While Defendants’ briefing does not expressly reveal their view as to the conduct at issue in this case, they maintain that the Second Amendment applies only to “responsible” and “lawabiding” individuals. Because a “good moral character” requirement separates those who are “responsible” and “law-abiding” from those that are not, Defendants argue, the challenged regulations are not “presumptively unconstitutional” but instead “presumptively constitutional.” In other words, Defendants seem to identify the conduct challenged in this case as the possession of firearms by someone lacking good moral character and reason that such conduct is not protected under the Second Amendment because such a person is not “responsible” and “law-abiding.”
The Court disagrees. The conduct at issue is the possession of a firearm. The question is whether such conduct in possessing firearms may be constitutionally regulated. Whether an applicant “lacks good moral character” is not part of the conduct being regulated. The requirement that an applicant submit to a determination of moral character instead is the regulation itself. In arguing otherwise, Defendants impermissibly merge a person’s conduct with their status as defined by the regulation. Bruen, however, draws a clear distinction between the individual’s conduct and the regulation which burdens that conduct.
As Cronan noted, the challenged provisions of New York City’s licensing law “land very close to the problematic “may issue” laws criticized in Bruen” by empowering a licensing official to approve or deny a permit based on their “discretionary assessment of the applicant’s ‘good moral character’ and the determination of a vaguely defined presence of ‘good cause.’”
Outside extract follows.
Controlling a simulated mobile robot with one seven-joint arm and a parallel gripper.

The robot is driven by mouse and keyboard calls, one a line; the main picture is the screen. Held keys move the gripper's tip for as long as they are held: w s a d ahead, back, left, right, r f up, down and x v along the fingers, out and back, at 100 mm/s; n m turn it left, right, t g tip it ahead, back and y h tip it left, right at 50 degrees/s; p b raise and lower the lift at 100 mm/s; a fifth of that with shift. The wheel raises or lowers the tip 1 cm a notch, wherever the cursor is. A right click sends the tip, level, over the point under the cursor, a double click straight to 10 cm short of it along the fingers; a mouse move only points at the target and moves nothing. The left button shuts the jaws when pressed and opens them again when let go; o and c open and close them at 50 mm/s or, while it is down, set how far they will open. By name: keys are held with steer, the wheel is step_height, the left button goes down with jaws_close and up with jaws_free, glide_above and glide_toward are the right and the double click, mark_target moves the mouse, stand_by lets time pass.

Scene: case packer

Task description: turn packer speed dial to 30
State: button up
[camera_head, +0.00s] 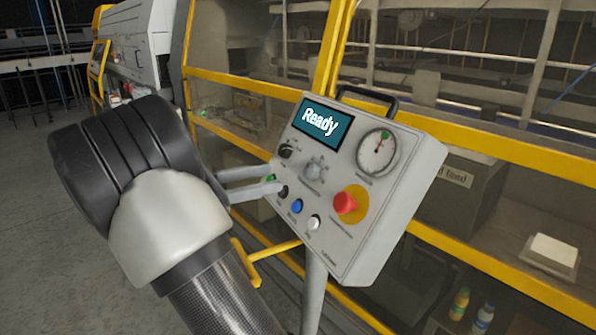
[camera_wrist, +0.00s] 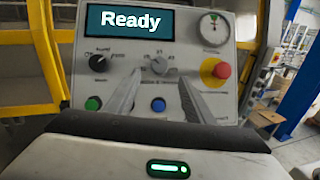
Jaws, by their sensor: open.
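The control panel (camera_head: 372,240) is a light grey box with a lit "Ready" screen (camera_head: 321,124), which also shows in the wrist view (camera_wrist: 130,22). The grey dial (camera_head: 313,169), with numbers around it, sits below the screen; in the wrist view the dial (camera_wrist: 158,65) is at the middle, its tiny numbers hard to read. My gripper (camera_head: 278,178) is open and empty, in front of the panel at its left. In the wrist view my gripper (camera_wrist: 160,82) has its two fingers apart, pointing toward the dial from below. I cannot tell whether they touch the panel.
A black selector knob (camera_wrist: 98,62) is left of the dial. A red emergency stop (camera_head: 345,203) and a round gauge (camera_head: 377,152) are to its right. Green (camera_wrist: 93,103), blue (camera_wrist: 158,104) and white (camera_head: 314,222) buttons sit below. Yellow machine framing (camera_head: 480,165) stands behind.

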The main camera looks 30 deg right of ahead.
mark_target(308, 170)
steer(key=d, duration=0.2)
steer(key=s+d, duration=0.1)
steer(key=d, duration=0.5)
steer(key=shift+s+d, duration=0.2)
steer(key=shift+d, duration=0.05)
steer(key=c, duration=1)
Much like the “proper-cause” inquiry invalidated in Bruen, permitting denial of a firearms license based on a government official’s “good moral character” or “good cause” assessment has the effect of “prevent[ing] lawabiding citizens with ordinary self defense needs from exercising their right to keep and bear arms.”
Under the former versions of both Sections 3-03 and 5-10, a licensing official would make a judgment call about the character, temperament, and judgment of each applicant without an objective process. There are some objective components that come into play this process: whether or not an applicant has been arrested, indicted, or convicted of a crime, for example, is a discernible fact. But the former versions of Sections 3-03 and 5-10 did not specify how a licensing official was to consider those facts, or even that any of those facts was dispositive; Sections 3-03 and 5-10 only generally required their consideration by the official in arriving at the ultimate conclusion of whether to deny a permit or license based on the applicant’s lack of “good moral character” or “other good cause.”
Relatedly, and probably more problematically, by allowing the official to make a determination of the person’s moral character, and to vaguely consider “other good cause,” Sections 3-03 and 5-10 further bestowed vast discretion on licensing officials. Indeed, subsection (n) of each provision allowed a licensing official to deny a permit based on “[o]ther information [that] demonstrates . . . other good cause for the denial of the permit.” The permissive language of these provisions—allowing that a permit “may be denied”—does not undermine the fact that the challenged regime requires “the appraisal of facts, the exercise of judgment, and the formation of an opinion” prior to the issuance of a license.
New York City attempted to defend the laws in question by pointing to 18th and 19th century laws that deprived entire classes of people their right to keep and bear arms under the determination that they were “dangerous”; from Catholics to freed slaves. The city also tried to justify the “good moral character” clause by comparing it to 19th century surety laws, which required some individuals deemed a threat by officials to post a surety bond before possessing or carrying a gun.
Cronan rejected those analogies, noting that the broad exclusion of entire classes of people were ostensibly made on objective grounds, offensive as many of them might be today. As for the surety laws, Cronan pointed out that the “good moral character” clause or “other good cause” standards are “vastly broader than the circumstances that triggered a surety obligation under these statutes.”
Srour’s attorney Amy Bellatoni calls Cronan’s decision a “major win for self-protection in New York City,” and I think she’s right. The city will almost certainly appeal the ruling to the Second Circuit Court of Appeals before Cronan’s stay expires on Thursday, so there may not be an immediate improvement in practice, but the writing is on the wall for New York City’s subjective and discretionary approach to allowing a fundamental civil right to be exercised.